▶ [Work instructions] Only the lines starting at the one that contains "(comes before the" and running to the end should be repeated, exactly as written.
## begin
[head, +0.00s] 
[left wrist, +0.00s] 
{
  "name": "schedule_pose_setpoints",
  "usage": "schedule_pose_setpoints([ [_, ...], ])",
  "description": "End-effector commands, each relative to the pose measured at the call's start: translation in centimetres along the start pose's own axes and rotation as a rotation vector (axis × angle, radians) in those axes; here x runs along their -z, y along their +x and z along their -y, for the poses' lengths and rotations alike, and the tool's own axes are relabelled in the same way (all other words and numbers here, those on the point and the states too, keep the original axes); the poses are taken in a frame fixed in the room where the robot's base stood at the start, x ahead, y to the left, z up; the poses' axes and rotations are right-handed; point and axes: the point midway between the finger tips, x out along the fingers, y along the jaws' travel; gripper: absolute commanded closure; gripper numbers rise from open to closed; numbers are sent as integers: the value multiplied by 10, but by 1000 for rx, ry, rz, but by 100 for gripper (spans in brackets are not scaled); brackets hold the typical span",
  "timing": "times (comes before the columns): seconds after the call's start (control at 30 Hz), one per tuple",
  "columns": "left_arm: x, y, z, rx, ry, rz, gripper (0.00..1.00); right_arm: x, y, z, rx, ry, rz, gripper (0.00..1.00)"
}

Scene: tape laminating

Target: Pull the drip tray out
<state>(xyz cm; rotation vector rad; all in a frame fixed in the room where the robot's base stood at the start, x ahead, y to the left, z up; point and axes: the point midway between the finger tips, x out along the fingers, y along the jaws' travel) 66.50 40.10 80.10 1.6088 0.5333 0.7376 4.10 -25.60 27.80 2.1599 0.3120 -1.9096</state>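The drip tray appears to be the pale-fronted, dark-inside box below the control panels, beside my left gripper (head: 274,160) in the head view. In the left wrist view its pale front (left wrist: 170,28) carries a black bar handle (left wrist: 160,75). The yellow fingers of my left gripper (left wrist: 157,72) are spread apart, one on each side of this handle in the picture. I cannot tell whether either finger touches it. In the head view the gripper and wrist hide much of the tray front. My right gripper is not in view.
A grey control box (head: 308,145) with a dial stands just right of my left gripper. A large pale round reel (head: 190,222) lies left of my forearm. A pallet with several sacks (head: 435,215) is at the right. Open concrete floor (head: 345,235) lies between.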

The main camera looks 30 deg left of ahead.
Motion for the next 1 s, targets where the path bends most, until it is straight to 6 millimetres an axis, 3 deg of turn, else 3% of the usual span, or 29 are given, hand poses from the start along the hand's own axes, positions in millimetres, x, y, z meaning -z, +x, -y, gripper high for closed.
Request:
## end
▶ [Task solution]
  "timing": "times (comes before the columns): seconds after the call's start (control at 30 Hz), one per tuple",
  "columns": "left_arm: x, y, z, rx, ry, rz, gripper (0.00..1.00); right_arm: x, y, z, rx, ry, rz, gripper (0.00..1.00)"
}

Scene: tape laminating

Target: Pull the drip tray out
<state>(xyz cm; rotation vector rad; all in a frame fixed in the room where the robot's base stood at the start, x ahead, y to the left, z up; point and axes: the point midway between the finger tips, x out along the fingers, y along the jaws' travel) 66.50 40.10 80.10 1.6088 0.5333 0.7376 4.10 -25.60 27.80 2.1599 0.3120 -1.9096</state>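The drip tray appears to be the pale-fronted, dark-inside box below the control panels, beside my left gripper (head: 274,160) in the head view. In the left wrist view its pale front (left wrist: 170,28) carries a black bar handle (left wrist: 160,75). The yellow fingers of my left gripper (left wrist: 157,72) are spread apart, one on each side of this handle in the picture. I cannot tell whether either finger touches it. In the head view the gripper and wrist hide much of the tray front. My right gripper is not in view.
A grey control box (head: 308,145) with a dial stands just right of my left gripper. A large pale round reel (head: 190,222) lies left of my forearm. A pallet with several sacks (head: 435,215) is at the right. Open concrete floor (head: 345,235) lies between.

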The main camera looks 30 deg left of ahead.
Motion for the next 1 s, targets where the path bends most, until it is straight to 6 millimetres an axis, 3 deg of turn, else 3% of the usual span, or 29 are given, hand poses from the start along the hand's own axes, positions in millimetres, x, y, z meaning -z, +x, -y, gripper high for closed.
Request:

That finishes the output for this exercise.